Il 41 Bis è considerato dai manifestanti al pari di una tortura.
“Il 41 bis – scrivono – applica delle condizioni di detenzione che nulla hanno a che fare con la riabilitazione o la rieducazione. Il 41 bis è tortura: un colloquio al mese con i parenti, dietro a un vetro e con un citofono, un’ora d’aria al giorno, dieci minuti di telefonata al mese, in cella 23 su 245, telecamere puntate verso la cella e dentro la cella, nessuna possibilità di cucinare il proprio cibo, processo in videoconferenza, massimo di tre libri in cella … Queste sono solo alcune, tra le più eclatanti, delle privazioni e delle vessazioni cui è sottoposto un detenuto al 41 bis.
Da un po’ di tempo -16 ottobre 2014- anche i libri sono vietati.
L’unico mezzo attraverso il quale il detenuto può avere un libro – aggiungono – è acquistandolo, previa richiesta, attraverso l’amministrazione penitenziaria. Inutile sottolineare che ci debbano essere due condizioni necessarie perché questo si verifichi: la possibilità economica del detenuto ad acquistare e la disponibilità del personale penitenziario a farlo.
Vogliamo portare all’attenzione di tutti – è la conclusione – questa ennesima violazione dei più minimi diritti che si consuma all’interno delle nostre patrie galere.”

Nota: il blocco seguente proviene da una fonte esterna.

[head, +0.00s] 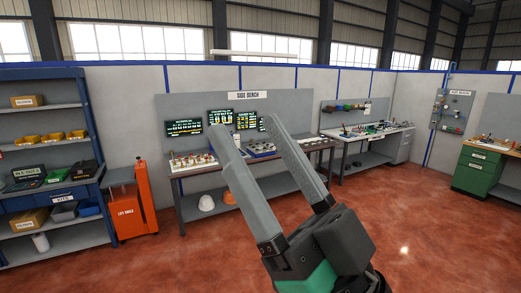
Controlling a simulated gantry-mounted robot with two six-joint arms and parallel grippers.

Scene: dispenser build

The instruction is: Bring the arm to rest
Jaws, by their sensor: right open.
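My right gripper (248,138) is raised in the middle of the head view, with its two long grey fingers spread apart. Nothing is between the fingers. It hangs in free air in front of the side bench (178,171) and covers part of that bench. My left gripper is not in view.
An orange cart (145,195) stands left of the side bench, beside a blue shelf (85,110) with bins and boxes. Another workbench (372,136) stands behind to the right. A green cabinet (477,172) is at the far right. The red floor (440,240) is clear.

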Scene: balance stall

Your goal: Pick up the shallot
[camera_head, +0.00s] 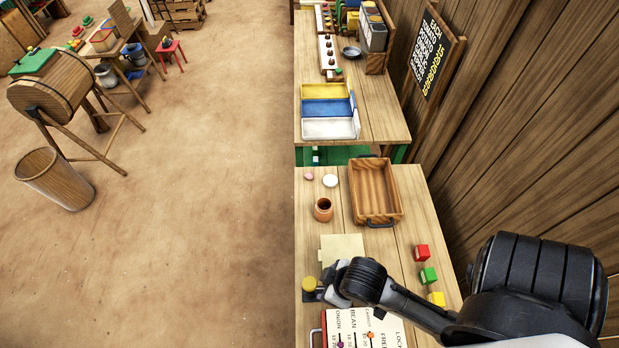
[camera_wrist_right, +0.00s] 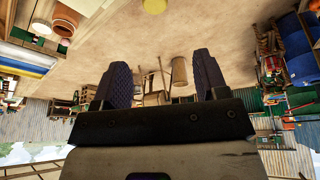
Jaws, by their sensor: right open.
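A small pinkish, rounded item (camera_head: 309,176) lies at the far left of the near table, beside a white round item (camera_head: 330,181); it may be the shallot, but it is too small to be sure. My right gripper (camera_head: 326,287) is low over the front left of this table, well short of the pinkish item. In the right wrist view its two dark fingers (camera_wrist_right: 162,82) are spread apart with nothing between them. My left gripper is in neither view.
A brown pot (camera_head: 323,209) and a wooden tray (camera_head: 358,197) stand behind my right gripper. A yellow-topped thing (camera_head: 309,283) is close to its left. A lettered board (camera_head: 358,323) lies in front.

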E’ stata diffusa anche una lettera di Valerio Crivello, detenuto nel carcere di Terni.
“Io non ho esperienza diretta del 41bis – scrive – ma sono stato sottoposto ad un regime simile chiamato 14bis.
Questo, similmente al 41bis inasprisce il trattamento carcerario limitando al minimo le libertà individuali che vengono oppresse con un controllo continuo ed asfissiante da parte del carcere. Entrambi sono figli di una psicologia repressiva militare ripresa e riammodernata a seconda delle esigenze storico politiche.
Sulla carta il 41bis è volto a impedire il perdurare di legami e collegamenti con l’ “associazione mafiosa” o “terroristica” di cui il detenuto è parte o leader; così nello specifico viene adottato nei confronti di elementi considerati “di spicco” all’interno di un “gruppo criminale”, individui capaci di mantenere una “leadership” e quindi di impartire ordini per il “perseguimento di obiettivi criminali”. E come si esplica nella pratica questo trattamento speciale?
Il detenuto è allocato in sezioni apposite con un limitato numero di detenuti, ognuno ospitato in una cella singola. L’arredamento interno è ridotto al minimo, gli armadietti, per lo più sono privi di ante, possono contenere solo “stretto necessario”, un indispensabile che può essere “contenuto” (non ampliato) a seconda del volere del carceriere e della direzione. Il fornelletto è consentito solo per scaldare le vivande; il detenuto non può cucinare per sé autonomamente anche per questo gli alimenti acquistabili del sopravvitto sono limitati. Nel reparto 41bis le battiture di controllo sulle sbarre della cella sono effettuate con cadenza di 3 al giorno; In casi particolari può essere predisposta la videosorveglianza anche nella cella. Il detenuto può effettuare un solo colloquio al mese di un’ora presso locali appositamente adibiti. Un vetro divisorio impedisce qualsiasi contatto fisico tra famigliari, conviventi e detenuti, ogni conversazione viene registrata. Solo qualora il colloquio mensile non avvenga, il detenuto può essere autorizzato ad una telefonata mensile di 10 minuti. I famigliari possono ricevere la telefonata o presso il carcere più vicino o presso una caserma dei carabinieri. Il “provvedimento” ha durata di 4 anni, prorogabile per periodi consecutivi di 2 anni. In realtà l’eventualità della proroga è la normalità, giacché il tempo non è considerato condizione sufficiente per garantire la rottura dei legami con l’organizzazione. ”
Secondo Valerio Crivello “l’impianto repressivo del 41bis cerca quindi di spezzare la volontà, esasperando l’uomo per spingerlo a collaborare pur di salvarsi da quella che è una tortura psicologica protratta nel tempo; o per instillargli una sorta di “sindrome di Stoccolma”. Per esteso, la “sindrome di Stoccolma” è un complesso di risposte emotive riscontrabili nelle vittime di un sequestro di persona, tra cui l’instaurarsi di sentimenti positivi degli ostaggi verso i sequestratori e, a sua volta, sentimenti negativi degli ostaggi verso chi dovrebbe difenderli. …”
Contemporaneamente a Terni si sono svolti presidi simili davanti alle carceri di Tolmezzo, Milano (Opera) , Cuneo, Parma e Bancali.